§ RECORDS FOR THIS EXERCISE
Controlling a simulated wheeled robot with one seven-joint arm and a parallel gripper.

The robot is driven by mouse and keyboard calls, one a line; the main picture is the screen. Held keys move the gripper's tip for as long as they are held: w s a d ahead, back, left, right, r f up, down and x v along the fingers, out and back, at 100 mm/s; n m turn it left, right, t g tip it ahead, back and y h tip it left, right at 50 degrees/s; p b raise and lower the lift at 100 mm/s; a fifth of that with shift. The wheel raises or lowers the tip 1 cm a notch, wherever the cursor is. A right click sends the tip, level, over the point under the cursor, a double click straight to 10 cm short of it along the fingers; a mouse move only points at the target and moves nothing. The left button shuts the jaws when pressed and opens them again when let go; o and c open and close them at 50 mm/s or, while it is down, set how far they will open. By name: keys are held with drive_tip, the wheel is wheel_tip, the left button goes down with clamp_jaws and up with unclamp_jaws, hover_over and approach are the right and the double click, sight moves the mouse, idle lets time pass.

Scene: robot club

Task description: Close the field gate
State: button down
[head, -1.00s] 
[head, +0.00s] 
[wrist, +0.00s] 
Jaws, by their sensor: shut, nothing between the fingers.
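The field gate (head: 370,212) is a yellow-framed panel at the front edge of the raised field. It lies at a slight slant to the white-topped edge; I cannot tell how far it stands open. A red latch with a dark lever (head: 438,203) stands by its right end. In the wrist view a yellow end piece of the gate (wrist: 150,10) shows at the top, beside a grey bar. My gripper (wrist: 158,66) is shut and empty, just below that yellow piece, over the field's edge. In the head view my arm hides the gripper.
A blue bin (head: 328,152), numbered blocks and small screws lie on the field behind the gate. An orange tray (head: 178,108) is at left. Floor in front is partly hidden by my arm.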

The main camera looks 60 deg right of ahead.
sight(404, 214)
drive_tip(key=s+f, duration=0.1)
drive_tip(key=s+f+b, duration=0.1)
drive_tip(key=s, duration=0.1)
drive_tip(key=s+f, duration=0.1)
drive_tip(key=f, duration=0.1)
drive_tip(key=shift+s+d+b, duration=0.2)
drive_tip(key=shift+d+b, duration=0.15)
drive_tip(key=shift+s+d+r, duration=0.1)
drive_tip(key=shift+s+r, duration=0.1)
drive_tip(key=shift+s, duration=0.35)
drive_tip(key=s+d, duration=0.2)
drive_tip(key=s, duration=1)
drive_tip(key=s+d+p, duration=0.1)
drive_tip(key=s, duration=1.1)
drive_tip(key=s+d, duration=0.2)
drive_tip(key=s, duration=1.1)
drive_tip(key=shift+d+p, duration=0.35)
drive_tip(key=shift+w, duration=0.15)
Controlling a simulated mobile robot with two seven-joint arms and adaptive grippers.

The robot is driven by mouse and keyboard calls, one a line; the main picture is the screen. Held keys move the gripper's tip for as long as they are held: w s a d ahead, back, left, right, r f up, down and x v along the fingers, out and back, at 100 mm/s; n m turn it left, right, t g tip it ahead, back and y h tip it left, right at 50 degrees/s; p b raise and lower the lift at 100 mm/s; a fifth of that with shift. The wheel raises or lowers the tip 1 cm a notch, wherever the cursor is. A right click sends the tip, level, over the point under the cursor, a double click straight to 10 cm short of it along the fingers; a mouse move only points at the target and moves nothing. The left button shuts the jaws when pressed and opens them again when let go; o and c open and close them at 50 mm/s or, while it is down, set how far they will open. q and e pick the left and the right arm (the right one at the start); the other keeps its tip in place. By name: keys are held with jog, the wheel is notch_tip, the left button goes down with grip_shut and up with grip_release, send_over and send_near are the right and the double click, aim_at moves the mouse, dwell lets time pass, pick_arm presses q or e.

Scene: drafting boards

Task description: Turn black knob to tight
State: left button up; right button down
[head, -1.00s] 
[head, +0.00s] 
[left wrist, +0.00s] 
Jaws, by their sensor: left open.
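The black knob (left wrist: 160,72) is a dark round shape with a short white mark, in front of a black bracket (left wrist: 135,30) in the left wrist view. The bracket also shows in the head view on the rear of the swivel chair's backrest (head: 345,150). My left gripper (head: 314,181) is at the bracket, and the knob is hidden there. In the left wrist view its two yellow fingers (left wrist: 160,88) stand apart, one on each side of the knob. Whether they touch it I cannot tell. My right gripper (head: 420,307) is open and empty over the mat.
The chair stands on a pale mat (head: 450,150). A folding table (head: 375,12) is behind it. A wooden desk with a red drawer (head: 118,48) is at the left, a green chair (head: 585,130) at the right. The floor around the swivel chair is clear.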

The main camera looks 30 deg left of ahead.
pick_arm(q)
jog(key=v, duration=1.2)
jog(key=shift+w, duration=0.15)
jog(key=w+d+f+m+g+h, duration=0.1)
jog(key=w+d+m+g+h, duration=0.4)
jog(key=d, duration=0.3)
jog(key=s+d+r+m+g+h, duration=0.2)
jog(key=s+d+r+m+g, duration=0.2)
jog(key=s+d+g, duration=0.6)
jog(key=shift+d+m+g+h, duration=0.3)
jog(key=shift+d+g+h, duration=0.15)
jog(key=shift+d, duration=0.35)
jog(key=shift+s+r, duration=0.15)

§ TASK DETAILS
Reproduce the entries above exactly.

§ RESULT OF THE TASK
Controlling a simulated wheeled robot with one seven-joint arm and a parallel gripper.

The robot is driven by mouse and keyboard calls, one a line; the main picture is the screen. Held keys move the gripper's tip for as long as they are held: w s a d ahead, back, left, right, r f up, down and x v along the fingers, out and back, at 100 mm/s; n m turn it left, right, t g tip it ahead, back and y h tip it left, right at 50 degrees/s; p b raise and lower the lift at 100 mm/s; a fifth of that with shift. The wheel raises or lowers the tip 1 cm a notch, wherever the cursor is. A right click sends the tip, level, over the point under the cursor, a double click straight to 10 cm short of it along the fingers; a mouse move only points at the target and moves nothing. The left button shuts the jaws when pressed and opens them again when let go; o and c open and close them at 50 mm/s or, while it is down, set how far they will open. By name: keys are held with drive_tip, the wheel is wheel_tip, the left button goes down with clamp_jaws and up with unclamp_jaws, hover_over and approach are the right and the double click, sight moves the mouse, idle lets time pass.

Scene: robot club

Task description: Close the field gate
State: button down
[head, -1.00s] 
[head, +0.00s] 
[wrist, +0.00s] 
Jaws, by their sensor: shut, nothing between the fingers.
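The field gate (head: 370,212) is a yellow-framed panel at the front edge of the raised field. It lies at a slight slant to the white-topped edge; I cannot tell how far it stands open. A red latch with a dark lever (head: 438,203) stands by its right end. In the wrist view a yellow end piece of the gate (wrist: 150,10) shows at the top, beside a grey bar. My gripper (wrist: 158,66) is shut and empty, just below that yellow piece, over the field's edge. In the head view my arm hides the gripper.
A blue bin (head: 328,152), numbered blocks and small screws lie on the field behind the gate. An orange tray (head: 178,108) is at left. Floor in front is partly hidden by my arm.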

The main camera looks 60 deg right of ahead.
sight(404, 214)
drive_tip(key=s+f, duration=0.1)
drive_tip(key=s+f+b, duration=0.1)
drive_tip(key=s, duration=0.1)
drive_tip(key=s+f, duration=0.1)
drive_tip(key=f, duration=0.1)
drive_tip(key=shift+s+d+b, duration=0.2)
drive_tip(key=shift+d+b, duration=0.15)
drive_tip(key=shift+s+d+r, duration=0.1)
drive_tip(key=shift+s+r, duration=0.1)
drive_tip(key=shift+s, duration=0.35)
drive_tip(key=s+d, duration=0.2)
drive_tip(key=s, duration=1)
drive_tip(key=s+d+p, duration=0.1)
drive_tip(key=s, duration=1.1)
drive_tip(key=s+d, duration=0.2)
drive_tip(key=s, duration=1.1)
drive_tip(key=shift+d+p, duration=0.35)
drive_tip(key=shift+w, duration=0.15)
Controlling a simulated mobile robot with two seven-joint arms and adaptive grippers.

The robot is driven by mouse and keyboard calls, one a line; the main picture is the screen. Held keys move the gripper's tip for as long as they are held: w s a d ahead, back, left, right, r f up, down and x v along the fingers, out and back, at 100 mm/s; n m turn it left, right, t g tip it ahead, back and y h tip it left, right at 50 degrees/s; p b raise and lower the lift at 100 mm/s; a fifth of that with shift. The wheel raises or lowers the tip 1 cm a notch, wherever the cursor is. A right click sends the tip, level, over the point under the cursor, a double click straight to 10 cm short of it along the fingers; a mouse move only points at the target and moves nothing. The left button shuts the jaws when pressed and opens them again when let go; o and c open and close them at 50 mm/s or, while it is down, set how far they will open. q and e pick the left and the right arm (the right one at the start); the other keeps its tip in place. By name: keys are held with jog, the wheel is notch_tip, the left button goes down with grip_shut and up with grip_release, send_over and send_near are the right and the double click, aim_at moves the mouse, dwell lets time pass, pick_arm presses q or e.

Scene: drafting boards

Task description: Turn black knob to tight
State: left button up; right button down
[head, -1.00s] 
[head, +0.00s] 
[left wrist, +0.00s] 
Jaws, by their sensor: left open.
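The black knob (left wrist: 160,72) is a dark round shape with a short white mark, in front of a black bracket (left wrist: 135,30) in the left wrist view. The bracket also shows in the head view on the rear of the swivel chair's backrest (head: 345,150). My left gripper (head: 314,181) is at the bracket, and the knob is hidden there. In the left wrist view its two yellow fingers (left wrist: 160,88) stand apart, one on each side of the knob. Whether they touch it I cannot tell. My right gripper (head: 420,307) is open and empty over the mat.
The chair stands on a pale mat (head: 450,150). A folding table (head: 375,12) is behind it. A wooden desk with a red drawer (head: 118,48) is at the left, a green chair (head: 585,130) at the right. The floor around the swivel chair is clear.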

The main camera looks 30 deg left of ahead.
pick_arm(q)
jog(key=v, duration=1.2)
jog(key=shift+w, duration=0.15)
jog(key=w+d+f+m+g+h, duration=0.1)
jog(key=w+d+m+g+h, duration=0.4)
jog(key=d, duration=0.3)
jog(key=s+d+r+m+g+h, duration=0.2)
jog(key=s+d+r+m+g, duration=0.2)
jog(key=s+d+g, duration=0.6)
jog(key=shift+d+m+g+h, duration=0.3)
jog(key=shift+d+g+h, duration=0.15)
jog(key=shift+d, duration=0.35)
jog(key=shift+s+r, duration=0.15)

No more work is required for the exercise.